I am something of a Dracula completist, as I've posted previously. I am intensely intrigued by the writing process that generated the original book, and I've read numerous annotated versions, biographies of Stoker, and analyses of the book. That's in part because I find the horror genre to be a particularly effective form of writing in terms of generating an effect from the reader. I scared the hell out of myself throughout law school by reading H.P. Lovecraft short stories before going to sleep, and to this day the ten feet between my bed and the bathroom in the house I lived in remains the most frightening place on Earth to me at night. But I couldn't stop because I was fascinated by how this dorky Rhode Island guy could write something so incredibly terrifying. (Part of it, actually, was that he couldn't - he left much undescribed, which is one of the kesy to true horror - the reader's mind fills in the blanks with someone worse - for that reader - that the author could have dreamed up). For example, a literal writer might describe a dead body as having this that or the other (rats, bugs, etc.) moving on it, and that's not terrifying at all. Disgusting, yes, but not terrifying. Lovecraft, on the other hand, might simply describe the horror at seeing the body "moving", and you're left with imagining something even worse than the literal description.
But I'm digressing. It's probably more because I realize that Stoker - largely unknowingly, I believe - created this magnificent piece of literary work using various techniques and researching various subjects. The writing process is what really intrigues me about the book, not the subject matter. Well, sort of. I am not interested in vampires per se, but the characteristics of a vampire certainly provide a great twist to a character. It provides a canvas for experiences and attitudes that goes far beyond what a mortal would have. That makes characters like Rice's Lestat or Louis, or Yarbro's Saint-Germain interesting - they can experience things humans cannot, and that can make interesting reading. (Of course a good writer could pull that off without the cheat of giving a character centuries of experience as an undead, but that's beyond the scope of this post).
But back to Dracula. I don't follow every contemporary spin on vampires (I understand there are a few) but I do try to stay up on retellings of the original tale, and that's where this one comes in. I recently read Dracula: The Undead, a sequel by someone working with a Stoker descendant, and this falls into the exact same genre - a retelling of the actual story from the perspective of Mina Harker, except that lo and behold it turns out she was in love with Dracula, and he really was not a bad guy. The book is actually very, very close to the 1992 Coppola movie Bram Stoker's Dracula in this respect. The book is a deliberate counterpoint to the book, telling the "true" story that can be written alongside the book's narrative but which shows the good guys to be idiots and Dracula to be the hero. Okay, it's an interesting approach and it's nice someone did it, but the book itself is at times a bodice-ripping Harlequin romance, and you know, that's just not all that exciting to a male reader. I give the author technical points, and I always respect a writer that so obviously has respect for the source material, as I do, but I am still embarrassed I read the thing. Still, it is a nice take on the original, with points also for originality - Dracula is a Tepes, but not Vlad.

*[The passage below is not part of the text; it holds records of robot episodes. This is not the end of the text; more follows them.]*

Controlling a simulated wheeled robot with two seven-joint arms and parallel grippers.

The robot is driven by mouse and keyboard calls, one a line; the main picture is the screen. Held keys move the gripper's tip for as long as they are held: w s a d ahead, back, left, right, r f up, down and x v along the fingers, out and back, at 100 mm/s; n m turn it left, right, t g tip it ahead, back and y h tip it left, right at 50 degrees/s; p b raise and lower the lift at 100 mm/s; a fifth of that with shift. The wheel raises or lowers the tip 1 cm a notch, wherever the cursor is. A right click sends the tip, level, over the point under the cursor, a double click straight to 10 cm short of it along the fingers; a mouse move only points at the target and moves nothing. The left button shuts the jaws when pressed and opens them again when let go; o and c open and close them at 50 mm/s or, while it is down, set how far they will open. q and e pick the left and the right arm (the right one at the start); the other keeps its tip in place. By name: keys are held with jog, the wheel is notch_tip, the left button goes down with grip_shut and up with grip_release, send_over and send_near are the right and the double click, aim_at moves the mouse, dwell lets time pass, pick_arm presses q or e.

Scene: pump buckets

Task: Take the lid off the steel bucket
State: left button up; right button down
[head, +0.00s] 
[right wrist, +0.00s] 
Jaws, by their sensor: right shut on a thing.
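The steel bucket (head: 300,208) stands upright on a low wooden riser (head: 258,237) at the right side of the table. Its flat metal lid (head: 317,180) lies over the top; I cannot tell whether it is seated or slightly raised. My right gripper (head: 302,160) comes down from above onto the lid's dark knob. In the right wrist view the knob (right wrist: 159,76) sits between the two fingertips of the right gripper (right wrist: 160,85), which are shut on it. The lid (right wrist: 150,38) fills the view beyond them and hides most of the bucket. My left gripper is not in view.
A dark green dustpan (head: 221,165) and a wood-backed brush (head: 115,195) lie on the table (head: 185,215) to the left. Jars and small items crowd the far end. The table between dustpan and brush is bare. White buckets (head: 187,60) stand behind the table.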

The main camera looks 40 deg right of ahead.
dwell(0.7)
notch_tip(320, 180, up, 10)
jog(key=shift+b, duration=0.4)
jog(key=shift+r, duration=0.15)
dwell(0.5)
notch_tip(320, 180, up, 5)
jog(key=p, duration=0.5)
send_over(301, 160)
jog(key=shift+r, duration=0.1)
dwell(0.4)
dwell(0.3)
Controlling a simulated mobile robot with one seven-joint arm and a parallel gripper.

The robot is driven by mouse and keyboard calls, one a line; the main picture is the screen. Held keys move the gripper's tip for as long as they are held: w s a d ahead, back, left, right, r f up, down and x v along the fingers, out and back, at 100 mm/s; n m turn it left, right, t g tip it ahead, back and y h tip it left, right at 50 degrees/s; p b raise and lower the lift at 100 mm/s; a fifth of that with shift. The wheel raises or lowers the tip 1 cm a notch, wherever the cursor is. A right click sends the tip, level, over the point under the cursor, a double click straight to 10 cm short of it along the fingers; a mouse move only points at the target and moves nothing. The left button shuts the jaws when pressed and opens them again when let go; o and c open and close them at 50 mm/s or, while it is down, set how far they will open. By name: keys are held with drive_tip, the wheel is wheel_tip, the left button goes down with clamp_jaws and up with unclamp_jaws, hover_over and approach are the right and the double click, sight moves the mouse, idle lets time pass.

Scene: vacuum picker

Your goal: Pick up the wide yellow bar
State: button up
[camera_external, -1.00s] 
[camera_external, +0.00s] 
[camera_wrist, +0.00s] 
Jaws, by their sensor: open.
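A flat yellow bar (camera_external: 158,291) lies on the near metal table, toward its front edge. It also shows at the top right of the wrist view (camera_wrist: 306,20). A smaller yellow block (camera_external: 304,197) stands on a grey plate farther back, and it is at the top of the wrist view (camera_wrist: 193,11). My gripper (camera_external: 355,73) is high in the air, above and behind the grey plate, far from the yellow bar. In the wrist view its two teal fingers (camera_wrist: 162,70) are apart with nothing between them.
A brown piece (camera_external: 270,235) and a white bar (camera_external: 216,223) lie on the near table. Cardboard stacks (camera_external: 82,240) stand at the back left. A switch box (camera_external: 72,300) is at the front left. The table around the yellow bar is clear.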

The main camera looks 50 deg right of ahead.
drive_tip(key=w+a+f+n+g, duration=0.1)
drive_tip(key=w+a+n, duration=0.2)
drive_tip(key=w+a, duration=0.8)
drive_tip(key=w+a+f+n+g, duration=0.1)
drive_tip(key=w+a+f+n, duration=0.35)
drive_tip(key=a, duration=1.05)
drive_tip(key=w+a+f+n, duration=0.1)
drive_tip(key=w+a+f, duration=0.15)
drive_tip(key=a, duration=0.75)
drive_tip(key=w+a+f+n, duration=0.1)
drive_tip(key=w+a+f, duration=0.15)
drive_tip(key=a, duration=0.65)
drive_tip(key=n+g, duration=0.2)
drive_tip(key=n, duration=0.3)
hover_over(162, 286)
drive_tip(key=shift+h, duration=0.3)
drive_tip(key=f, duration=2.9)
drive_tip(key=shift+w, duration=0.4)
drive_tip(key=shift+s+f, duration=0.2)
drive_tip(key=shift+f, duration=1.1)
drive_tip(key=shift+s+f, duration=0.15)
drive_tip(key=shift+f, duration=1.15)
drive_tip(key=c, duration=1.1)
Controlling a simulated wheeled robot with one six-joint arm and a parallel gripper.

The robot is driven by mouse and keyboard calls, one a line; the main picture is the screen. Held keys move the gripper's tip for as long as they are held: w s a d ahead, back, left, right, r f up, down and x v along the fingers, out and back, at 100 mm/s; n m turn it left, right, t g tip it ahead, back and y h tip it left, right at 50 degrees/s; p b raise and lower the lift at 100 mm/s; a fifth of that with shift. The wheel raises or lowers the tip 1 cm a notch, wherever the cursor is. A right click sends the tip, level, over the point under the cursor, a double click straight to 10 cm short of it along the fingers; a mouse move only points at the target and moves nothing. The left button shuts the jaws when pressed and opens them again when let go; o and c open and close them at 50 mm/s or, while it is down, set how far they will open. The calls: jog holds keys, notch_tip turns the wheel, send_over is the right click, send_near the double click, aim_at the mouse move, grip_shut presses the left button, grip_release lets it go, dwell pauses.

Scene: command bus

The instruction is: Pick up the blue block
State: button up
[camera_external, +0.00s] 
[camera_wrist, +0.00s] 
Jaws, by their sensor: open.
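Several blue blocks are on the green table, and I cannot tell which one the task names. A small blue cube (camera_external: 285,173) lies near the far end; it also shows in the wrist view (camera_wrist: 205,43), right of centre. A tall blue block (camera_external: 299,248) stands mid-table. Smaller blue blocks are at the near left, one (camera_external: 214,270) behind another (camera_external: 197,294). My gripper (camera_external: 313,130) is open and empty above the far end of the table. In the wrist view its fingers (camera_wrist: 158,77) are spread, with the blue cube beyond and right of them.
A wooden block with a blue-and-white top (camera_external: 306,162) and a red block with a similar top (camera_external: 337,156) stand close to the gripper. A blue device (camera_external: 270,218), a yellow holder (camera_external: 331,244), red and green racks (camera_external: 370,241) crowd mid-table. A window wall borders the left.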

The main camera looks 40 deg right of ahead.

I still wish someone would accept the challenge of writing or filming Dracula where the title character is not young and handsome, and the women are not in love with him - they are just helpless because of his powers. The Dracula of the book is mildly repellent at best, with horrific breath and deliberately written-in details that would have suggested abhorrence to readers (hairy palms being one such signal). Masterpiece Theater's Dracula a few years back got this very well by initially portraying Dracula as an animated corpse before falling for the heartthrob vampire transformation in the second act (although I am not complaining about any movie that includes an oversexed Sophia Myles writihing on the floor of a crypt - life has too many such wonderful moments) and while he might be portrayed with some sympathy or pity simply because of the life he has to lead, I would appreciate it if writers would avoid the temptation to make him a romantically sympathetic character. I just don't see the basis for that in the book, and I think it's too easy an out.
I wonder to what extent this comes from my first experience to vampire literature - the TV production of Stephen King's Salem's Lot (1979-ish ?) where the vampire was ugly, scary, unexpressive and unrepentantly evil. He killed because that's what he did, and there was no other thought or emotion than that. Nobody was sexually attracted to him, and the sole reaction anyone had was to scream their head off and try to get away. The plot was advanced by his owner/procurer, and he did not or could not talk himself. Now that's a vampire. I miss that elegant simplicity in the challenge of inducing horror in the readers. Can you, the writer, take a character this simple and make your readers too scared to get up and go to the bathroom? Stephen King, and Bram Stoker could. And H.P. Lovecraft could as well, although his creatures were infinitely scarier. I distinctly remember that in comparison I'd gladly face a vampire because death and an eternity as an Undead was not all that scary compared to what Lovecraft was writing about. How he made death and an eternity of damnation sould like a preferable option I don't know, but he did it - it was just part of his genius. And that's why I keep reading anything to do with Dracula. How did Stoker do it?